Podman provides faster startup thanks to its daemon-less structure. At any point in time, the host system stays protected. However, when it comes to overall building, Docker is a winner. The building part relies primarily on image building. Since Docker has native image building, it can build at least six times faster than Podman.
Podman is basically built on Docker, adding features that Docker lacks. At the same time, Podman also doesn’t have certain Docker features because of the significant difference in the architecture.
Both Podman and Docker are OCI compliant. They can be used together in a single project. Development machines can use Docker, while Podman is useful for dev, inv, and prod environments for the same project.
Developers already know Docker because the client-server architecture and Docker modules are trendy. Podman developers have a learning curve where they must learn to include Docker, and Kubernetes commands as and when necessary.
The following are some of how Podman and Docker are distinctly different:
Podman is a daemon less, while Docker has containerd daemon thread. Podman uses conman to pull images from repositories. Conman has a lower memory requirement compared with contianerd.
Docker daemon has a security loophole because it runs on elevated root access. Podman uses rootless containers, enabling non-privileged users to use user namespaces to run containers. Podman, by default, improves security. To cope with security demands, Docker has also added a rootless mode.
Podman offers additional security by using the fork-exec model. Podman runs as a separate process, and forks and forms are created per container requirements. User audit logs are also included in the system using the fork-exec model. Docker’s client-server model with the daemon process sets up the daemon process as a single point of failure.
Docker is self-sufficient when it comes to image building. Podman, on the other hand, needs Buildah for that.
Podman supports pods while it is not available with Docker.
Docker’s major flaw is its single point of failure. Building containers ultimately lead to security vulnerabilities because only users with full root authority can conduct Docker operations. For improved security, migrating to Podman from Docker is quite simple.
The first step is to install Podman. There is no need for a daemon process creation with Podman. You can use the commands for Docker with Podman. The images built using Docker are also compatible with Podman. Podman starts storing its images and containers in a different location once you install buildah.
There must be a local registry on the device to store Podman images. The local registry must be logged into on each device. To migrate to Podman completely, build images on each device, create a manifest list, and push the manifest list to the repository.
The main reason for the Podman Vs Docker comparison is to choose the right type of container management system. In any project, the choice of technology depends on the project's demands.
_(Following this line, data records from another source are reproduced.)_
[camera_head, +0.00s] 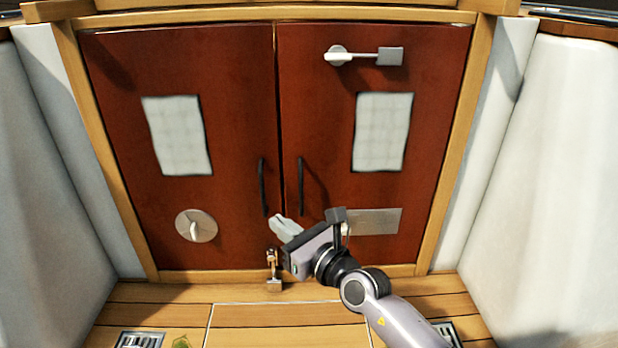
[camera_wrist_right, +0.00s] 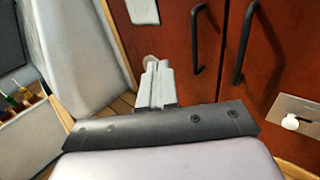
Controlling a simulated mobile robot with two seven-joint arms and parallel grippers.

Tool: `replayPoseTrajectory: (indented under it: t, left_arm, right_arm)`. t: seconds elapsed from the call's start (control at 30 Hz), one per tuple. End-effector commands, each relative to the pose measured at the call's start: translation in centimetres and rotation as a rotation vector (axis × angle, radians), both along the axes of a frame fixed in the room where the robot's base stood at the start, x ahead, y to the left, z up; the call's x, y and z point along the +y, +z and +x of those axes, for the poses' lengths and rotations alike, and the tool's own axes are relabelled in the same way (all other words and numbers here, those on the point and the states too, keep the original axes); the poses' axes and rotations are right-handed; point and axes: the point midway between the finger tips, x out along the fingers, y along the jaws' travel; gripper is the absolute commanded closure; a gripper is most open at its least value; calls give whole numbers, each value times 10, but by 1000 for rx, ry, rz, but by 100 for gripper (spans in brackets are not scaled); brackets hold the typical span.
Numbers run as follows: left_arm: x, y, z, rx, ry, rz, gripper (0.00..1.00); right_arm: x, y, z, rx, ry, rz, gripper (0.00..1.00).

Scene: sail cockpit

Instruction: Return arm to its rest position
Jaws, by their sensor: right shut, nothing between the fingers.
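My right gripper (camera_head: 279,224) is in front of the lower middle of the red double doors, near the seam between them. In the right wrist view its two pale fingers (camera_wrist_right: 156,85) are together, with nothing between them. My right arm comes in from the lower right of the head view. My left gripper and left arm are not in view.
The red left door (camera_head: 228,110) and right door (camera_head: 320,120) are closed, each with a black handle. A round dial (camera_head: 196,225) is on the left door. A latch (camera_head: 362,55) is at the upper right. A small padlock-like piece (camera_head: 273,284) stands by the sill. White walls flank both sides.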

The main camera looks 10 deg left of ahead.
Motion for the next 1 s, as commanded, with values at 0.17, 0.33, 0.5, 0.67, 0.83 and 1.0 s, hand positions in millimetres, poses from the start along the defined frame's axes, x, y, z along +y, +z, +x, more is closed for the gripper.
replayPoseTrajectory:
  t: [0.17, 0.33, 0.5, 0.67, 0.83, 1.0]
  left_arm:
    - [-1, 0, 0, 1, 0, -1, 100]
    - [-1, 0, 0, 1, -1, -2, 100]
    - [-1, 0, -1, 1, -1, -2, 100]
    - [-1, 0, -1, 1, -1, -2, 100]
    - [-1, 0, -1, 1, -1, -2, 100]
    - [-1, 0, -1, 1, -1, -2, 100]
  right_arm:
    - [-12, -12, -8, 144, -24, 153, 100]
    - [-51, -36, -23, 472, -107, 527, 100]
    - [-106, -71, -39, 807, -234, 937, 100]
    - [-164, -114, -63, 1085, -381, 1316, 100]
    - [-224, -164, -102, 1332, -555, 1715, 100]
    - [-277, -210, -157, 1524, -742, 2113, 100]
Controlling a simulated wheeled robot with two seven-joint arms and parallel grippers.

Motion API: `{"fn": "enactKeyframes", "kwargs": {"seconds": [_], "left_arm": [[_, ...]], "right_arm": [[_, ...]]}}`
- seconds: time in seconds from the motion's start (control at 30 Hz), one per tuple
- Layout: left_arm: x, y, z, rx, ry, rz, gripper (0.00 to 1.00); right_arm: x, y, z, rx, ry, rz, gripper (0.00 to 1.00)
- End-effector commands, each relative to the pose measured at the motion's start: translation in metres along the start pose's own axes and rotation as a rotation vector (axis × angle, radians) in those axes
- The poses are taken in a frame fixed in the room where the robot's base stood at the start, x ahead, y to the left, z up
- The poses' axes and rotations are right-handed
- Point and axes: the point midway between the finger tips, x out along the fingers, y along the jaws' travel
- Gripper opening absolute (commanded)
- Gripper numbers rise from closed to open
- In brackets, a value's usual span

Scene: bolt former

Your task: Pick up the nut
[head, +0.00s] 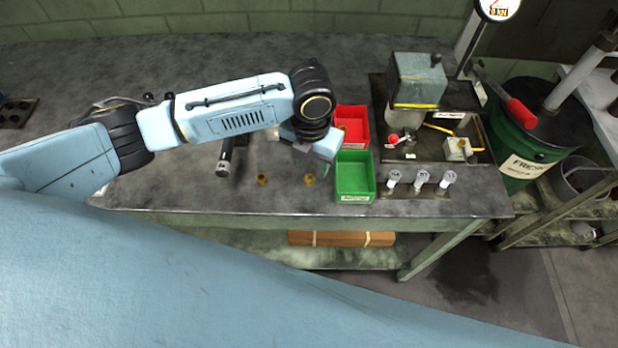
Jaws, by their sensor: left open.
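Two small brass-coloured pieces that look like nuts lie on the dark workbench (240,198) near its front edge. One nut (309,179) is just below my left gripper in the picture, and the other nut (262,179) is to its left. My left gripper (312,164) is open and points down close to the nearer nut. Its fingers are small and partly hidden by my wrist, and I cannot tell how high they are above the bench. I see nothing held. My right gripper is out of view.
A green bin (355,177) stands close to the right of my left gripper, with a red bin (353,124) behind it. A dark cylindrical tool (225,155) lies at the left. A bench machine (417,80) and several white-topped gauges (421,178) stand at the right.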

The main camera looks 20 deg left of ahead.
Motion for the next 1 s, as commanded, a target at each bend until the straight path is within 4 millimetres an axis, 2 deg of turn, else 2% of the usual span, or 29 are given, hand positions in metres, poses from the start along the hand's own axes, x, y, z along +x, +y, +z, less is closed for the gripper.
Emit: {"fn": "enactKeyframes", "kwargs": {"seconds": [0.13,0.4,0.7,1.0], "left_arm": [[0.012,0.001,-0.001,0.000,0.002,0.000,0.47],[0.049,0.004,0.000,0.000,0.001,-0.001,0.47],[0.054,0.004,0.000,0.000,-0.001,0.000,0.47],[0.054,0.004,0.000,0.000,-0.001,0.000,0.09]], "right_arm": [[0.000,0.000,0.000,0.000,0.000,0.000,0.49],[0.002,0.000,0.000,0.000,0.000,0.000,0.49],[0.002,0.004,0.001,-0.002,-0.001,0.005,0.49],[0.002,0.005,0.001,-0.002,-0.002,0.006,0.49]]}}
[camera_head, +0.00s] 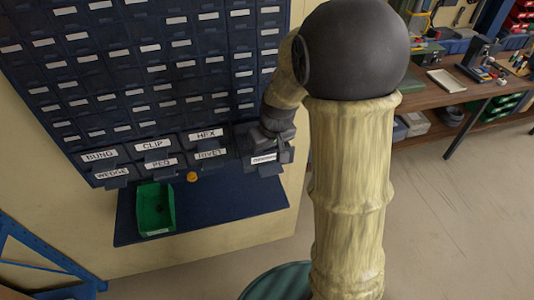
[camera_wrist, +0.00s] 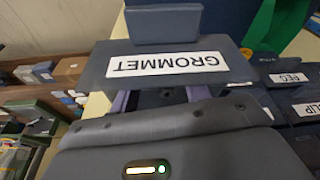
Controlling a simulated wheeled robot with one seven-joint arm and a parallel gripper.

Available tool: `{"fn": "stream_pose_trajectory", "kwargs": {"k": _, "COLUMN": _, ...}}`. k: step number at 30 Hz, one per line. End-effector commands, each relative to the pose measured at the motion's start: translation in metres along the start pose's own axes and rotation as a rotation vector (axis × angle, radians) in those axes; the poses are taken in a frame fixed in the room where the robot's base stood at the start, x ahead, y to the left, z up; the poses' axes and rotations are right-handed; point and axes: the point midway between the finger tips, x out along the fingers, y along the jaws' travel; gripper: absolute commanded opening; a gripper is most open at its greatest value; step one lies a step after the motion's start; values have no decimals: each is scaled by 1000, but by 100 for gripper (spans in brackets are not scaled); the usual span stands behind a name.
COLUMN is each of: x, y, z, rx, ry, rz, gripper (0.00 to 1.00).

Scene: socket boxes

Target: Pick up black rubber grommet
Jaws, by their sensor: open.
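No black rubber grommet can be made out in either view. A dark drawer labelled GROMMET (camera_wrist: 168,64) fills the upper middle of the wrist view, its label upside down. The same drawer front (camera_head: 265,159) shows at the right end of the bottom row in the head view and appears to stand out from the cabinet. My gripper (camera_wrist: 158,97) is open, its purple fingers partly hidden behind the drawer front. In the head view, my gripper (camera_head: 268,138) is right at this drawer. I cannot tell whether the fingers touch it, and the drawer's inside is mostly hidden.
A blue cabinet (camera_head: 150,62) of labelled drawers covers the wall. Below it, a blue shelf (camera_head: 235,200) carries a green bin (camera_head: 155,208) and a small orange piece (camera_head: 192,177). A cluttered workbench (camera_head: 430,108) stands at the right. The shelf's right part is clear.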

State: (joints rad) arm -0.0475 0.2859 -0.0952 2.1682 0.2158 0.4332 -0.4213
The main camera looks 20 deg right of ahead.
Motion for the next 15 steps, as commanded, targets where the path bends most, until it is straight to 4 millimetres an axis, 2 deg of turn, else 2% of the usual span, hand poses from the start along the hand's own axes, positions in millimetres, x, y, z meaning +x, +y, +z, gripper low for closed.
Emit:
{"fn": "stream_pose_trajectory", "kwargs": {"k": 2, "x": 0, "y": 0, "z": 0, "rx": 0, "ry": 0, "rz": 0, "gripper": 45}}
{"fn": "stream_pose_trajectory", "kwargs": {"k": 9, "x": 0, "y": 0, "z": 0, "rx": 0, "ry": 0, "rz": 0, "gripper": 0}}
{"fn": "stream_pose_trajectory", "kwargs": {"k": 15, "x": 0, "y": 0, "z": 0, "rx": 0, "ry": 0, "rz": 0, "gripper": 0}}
Docker is well suited for projects with developers who are experienced in existing technologies. The widespread use of Docker is a significant reason many developers choose it. It is a well-documented tool, and almost every issue is already addressed. Even if you run into any new problems, the extended Docker community on the internet can help you find a quick resolution to all issues. Docker Swarm provides excellent container orchestration that is not available elsewhere.
Podman is well-suited for projects that focus on security. It is also a great choice when you plan on moving to Kubernetes later. When the project roadmap has pods, it is best to start with Podman. It has almost all the features of Docker with an added layer of security.